*AIM OF THE TASK:*
In the listing below, how many lines contain the word "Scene"? Please respond with the number only.
-- BEGIN RECORDS FOR THE EXERCISE --
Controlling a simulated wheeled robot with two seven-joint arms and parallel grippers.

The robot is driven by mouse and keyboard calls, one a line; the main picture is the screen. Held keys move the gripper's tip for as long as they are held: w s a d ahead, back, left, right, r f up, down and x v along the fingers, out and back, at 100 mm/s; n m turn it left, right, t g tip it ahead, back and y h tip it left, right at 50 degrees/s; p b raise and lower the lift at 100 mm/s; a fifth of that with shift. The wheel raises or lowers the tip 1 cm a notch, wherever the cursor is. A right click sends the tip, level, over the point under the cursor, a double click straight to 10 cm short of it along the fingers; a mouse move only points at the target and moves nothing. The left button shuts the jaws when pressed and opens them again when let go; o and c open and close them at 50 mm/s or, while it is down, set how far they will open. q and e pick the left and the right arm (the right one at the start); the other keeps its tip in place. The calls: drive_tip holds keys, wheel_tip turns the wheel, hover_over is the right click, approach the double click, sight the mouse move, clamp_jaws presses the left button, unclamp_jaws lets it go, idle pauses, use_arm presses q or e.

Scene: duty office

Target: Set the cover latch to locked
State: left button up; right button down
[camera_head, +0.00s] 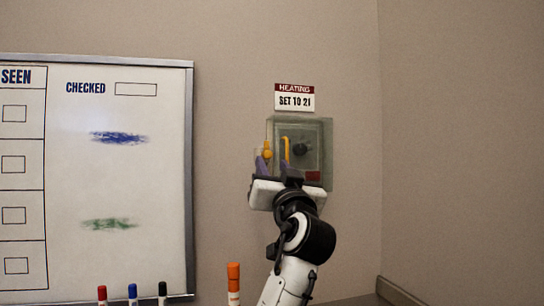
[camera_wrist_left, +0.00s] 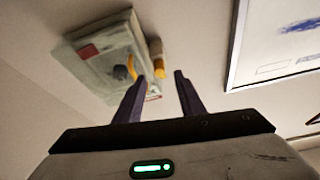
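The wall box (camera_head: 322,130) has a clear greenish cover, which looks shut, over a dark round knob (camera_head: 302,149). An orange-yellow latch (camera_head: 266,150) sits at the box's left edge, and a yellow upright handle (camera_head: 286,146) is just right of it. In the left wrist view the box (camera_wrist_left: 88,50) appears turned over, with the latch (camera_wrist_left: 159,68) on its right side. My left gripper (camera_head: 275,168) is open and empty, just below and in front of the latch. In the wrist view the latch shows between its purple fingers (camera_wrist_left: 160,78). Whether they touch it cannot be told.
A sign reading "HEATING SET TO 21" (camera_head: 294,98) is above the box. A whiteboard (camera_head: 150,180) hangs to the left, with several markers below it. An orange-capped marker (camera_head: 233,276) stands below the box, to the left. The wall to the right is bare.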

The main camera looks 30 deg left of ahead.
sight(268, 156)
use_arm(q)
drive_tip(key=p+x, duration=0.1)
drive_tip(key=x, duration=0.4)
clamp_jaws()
-- END RECORDS FOR THE EXERCISE --
-- BEGIN RECORDS FOR THE EXERCISE --
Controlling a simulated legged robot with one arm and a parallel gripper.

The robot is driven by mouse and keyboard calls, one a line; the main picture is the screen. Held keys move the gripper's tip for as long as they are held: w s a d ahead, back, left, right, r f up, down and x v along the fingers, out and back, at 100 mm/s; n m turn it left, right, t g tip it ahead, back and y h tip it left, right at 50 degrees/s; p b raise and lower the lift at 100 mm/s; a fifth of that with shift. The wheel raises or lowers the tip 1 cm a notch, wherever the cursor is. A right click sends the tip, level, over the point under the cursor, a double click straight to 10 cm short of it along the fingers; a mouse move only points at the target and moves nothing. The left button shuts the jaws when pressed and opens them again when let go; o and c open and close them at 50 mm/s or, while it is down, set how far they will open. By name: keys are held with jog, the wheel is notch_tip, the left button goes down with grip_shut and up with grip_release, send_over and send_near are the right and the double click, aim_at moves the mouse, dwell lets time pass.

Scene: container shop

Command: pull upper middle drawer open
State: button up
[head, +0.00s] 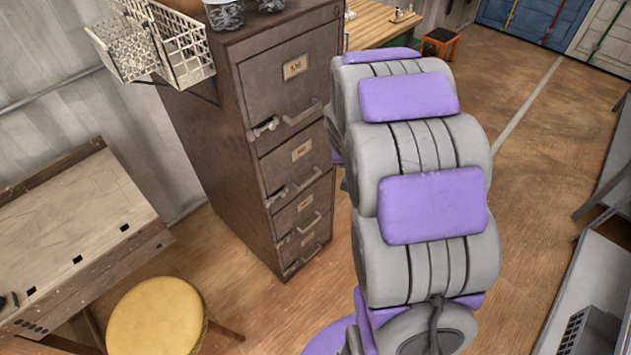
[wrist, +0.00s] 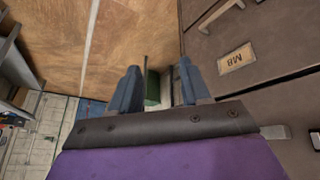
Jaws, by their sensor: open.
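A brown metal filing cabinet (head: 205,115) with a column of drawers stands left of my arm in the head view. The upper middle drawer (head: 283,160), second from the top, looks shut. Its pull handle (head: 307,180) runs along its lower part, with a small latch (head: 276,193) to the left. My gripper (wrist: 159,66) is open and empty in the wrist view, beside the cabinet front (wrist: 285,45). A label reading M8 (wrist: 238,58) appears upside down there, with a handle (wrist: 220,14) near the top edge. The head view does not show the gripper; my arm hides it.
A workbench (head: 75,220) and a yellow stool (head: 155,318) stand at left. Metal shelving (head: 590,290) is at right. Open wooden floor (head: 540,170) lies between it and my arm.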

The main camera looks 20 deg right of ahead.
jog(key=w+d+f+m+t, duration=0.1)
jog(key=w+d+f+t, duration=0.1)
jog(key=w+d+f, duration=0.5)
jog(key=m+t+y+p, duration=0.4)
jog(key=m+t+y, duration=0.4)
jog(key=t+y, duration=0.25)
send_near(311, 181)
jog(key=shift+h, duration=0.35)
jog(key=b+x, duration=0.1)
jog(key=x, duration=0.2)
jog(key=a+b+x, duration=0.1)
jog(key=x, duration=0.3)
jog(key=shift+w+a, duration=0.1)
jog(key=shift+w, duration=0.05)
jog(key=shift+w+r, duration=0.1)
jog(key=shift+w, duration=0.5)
-- END RECORDS FOR THE EXERCISE --
-- BEGIN RECORDS FOR THE EXERCISE --
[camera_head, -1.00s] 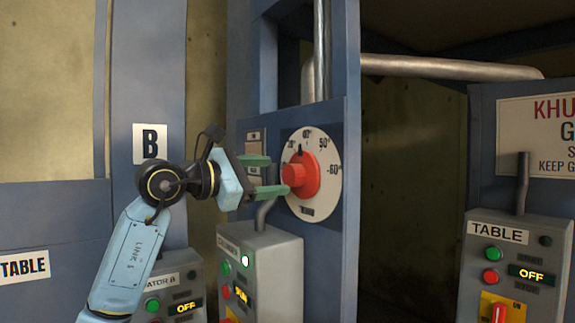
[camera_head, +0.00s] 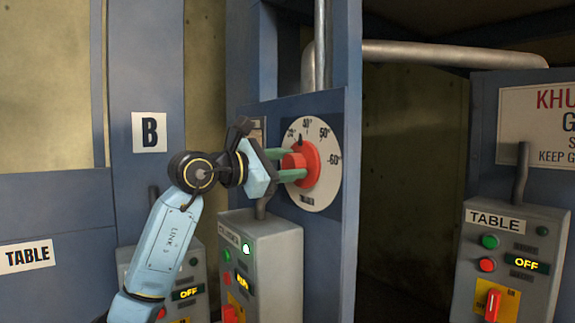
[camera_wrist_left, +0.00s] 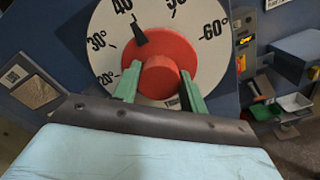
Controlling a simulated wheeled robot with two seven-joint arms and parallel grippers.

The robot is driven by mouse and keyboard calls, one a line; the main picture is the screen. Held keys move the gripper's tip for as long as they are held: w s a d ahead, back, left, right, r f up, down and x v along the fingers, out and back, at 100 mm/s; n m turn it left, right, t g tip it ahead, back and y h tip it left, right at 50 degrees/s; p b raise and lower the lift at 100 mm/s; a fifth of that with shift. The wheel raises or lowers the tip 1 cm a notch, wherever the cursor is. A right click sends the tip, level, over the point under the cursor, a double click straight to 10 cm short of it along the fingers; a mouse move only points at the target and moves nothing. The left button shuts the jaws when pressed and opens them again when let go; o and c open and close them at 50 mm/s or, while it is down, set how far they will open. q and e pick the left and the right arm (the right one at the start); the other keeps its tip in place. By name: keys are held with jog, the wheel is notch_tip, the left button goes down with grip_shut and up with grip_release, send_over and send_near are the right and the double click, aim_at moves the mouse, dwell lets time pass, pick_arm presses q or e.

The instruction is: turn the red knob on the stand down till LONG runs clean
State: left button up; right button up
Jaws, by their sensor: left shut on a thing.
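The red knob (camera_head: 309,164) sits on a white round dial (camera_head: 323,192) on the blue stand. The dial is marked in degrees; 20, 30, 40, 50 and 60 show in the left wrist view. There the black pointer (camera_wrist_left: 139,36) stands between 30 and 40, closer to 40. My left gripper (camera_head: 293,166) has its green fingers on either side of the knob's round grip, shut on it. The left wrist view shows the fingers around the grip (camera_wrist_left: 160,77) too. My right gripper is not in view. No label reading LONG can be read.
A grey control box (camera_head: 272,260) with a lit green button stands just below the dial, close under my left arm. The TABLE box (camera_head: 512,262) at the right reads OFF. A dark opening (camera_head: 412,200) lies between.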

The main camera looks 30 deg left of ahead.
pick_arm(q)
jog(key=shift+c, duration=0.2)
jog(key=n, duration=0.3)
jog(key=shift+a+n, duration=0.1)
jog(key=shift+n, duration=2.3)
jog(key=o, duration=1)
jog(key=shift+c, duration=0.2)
-- END RECORDS FOR THE EXERCISE --
*SOLVED EXERCISE:*
2